Baca Lagi: Ini Peran Empat Petinggi Khilafatul Muslimin yang Diamankan Kepolisian
Meskipun tantangannya mungkin tidak serupa, namun penandatanganan MoU memberikan kesempatan bagi Indonesia dan Belgia untuk berbagi pelajaran, dan praktik terbaik dalam mengatasi tantangan tersebut.
“Sementara Belgia menghadapi isu meningkatnya ekstremisme sayap kanan, Indonesia pada saat yang sama menghadapi masalah kelompok ekstremis, menyebarkan dogma agama dengan mengganti Ideologi Negara Indonesia Pancasila,” katanya.
“Jika dibiarkan, tantangan-tantangan ini akan berdampak pada gangguan keamanan, kesejahteraan, dan pembangunan negara kita di masa depan,” tambahnya.
Sementara, Menteri Dalam Negeri Belgia, Annelies Verlinden, menjelaskan Belgia dan Indonesia telah beberapa kali dihadapkan dengan aksi-aksi terorisme, sehingga kerja sama yang maksimal harus dilakukan untuk menghadapi terorisme dan ekstremisme.

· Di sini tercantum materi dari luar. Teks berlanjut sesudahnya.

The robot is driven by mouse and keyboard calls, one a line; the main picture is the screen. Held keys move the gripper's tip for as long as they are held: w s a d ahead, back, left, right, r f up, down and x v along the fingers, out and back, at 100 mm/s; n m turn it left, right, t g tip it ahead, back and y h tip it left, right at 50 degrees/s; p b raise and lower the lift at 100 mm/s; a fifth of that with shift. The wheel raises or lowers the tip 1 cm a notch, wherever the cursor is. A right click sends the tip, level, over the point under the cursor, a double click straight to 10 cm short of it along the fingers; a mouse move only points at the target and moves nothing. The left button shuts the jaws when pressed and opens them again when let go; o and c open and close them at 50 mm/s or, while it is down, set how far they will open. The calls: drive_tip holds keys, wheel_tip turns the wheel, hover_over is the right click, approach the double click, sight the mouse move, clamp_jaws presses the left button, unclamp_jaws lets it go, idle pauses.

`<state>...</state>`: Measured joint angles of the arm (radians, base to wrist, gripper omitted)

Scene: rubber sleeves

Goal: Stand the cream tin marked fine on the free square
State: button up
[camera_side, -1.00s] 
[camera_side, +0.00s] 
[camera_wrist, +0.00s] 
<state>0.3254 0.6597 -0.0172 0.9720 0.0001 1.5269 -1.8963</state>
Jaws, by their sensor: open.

“CUTA Belgia memiliki banyak keahlian di bidang analisis ancaman dan telah terkenal secara internasional, tentunya hal ini akan sangat mendukung dalam implementasi kerjasama ini,” kata dia.
Terorisme dan ekstremisme merupakan idelogi transnasional yang melampau batas negara. Pihak Belgia yang berada di Benua Eropa dan menjadi anggota Uni Eropa sangat mendukung terlaksananya implementasi MoU ini dapat terselenggara dengan baik.
“Terorisme dan ekstremisme melampaui batas negara. Kami mendukung lebih banyak kerja sama dengan Eropa dan internasional, dan kami juga menjaga hubungan baik dengan mitra-mitra asing kami. Hubungan yang baik diperlukan untuk lebih memahami situasi satu dengan lainnya. Mulai hari ini, kami sekarang juga secara resmi bekerja sama dengan Indonesia dalam kerangka ini,” ujar Kepala CUTA Belgia, Gert Vercauteren.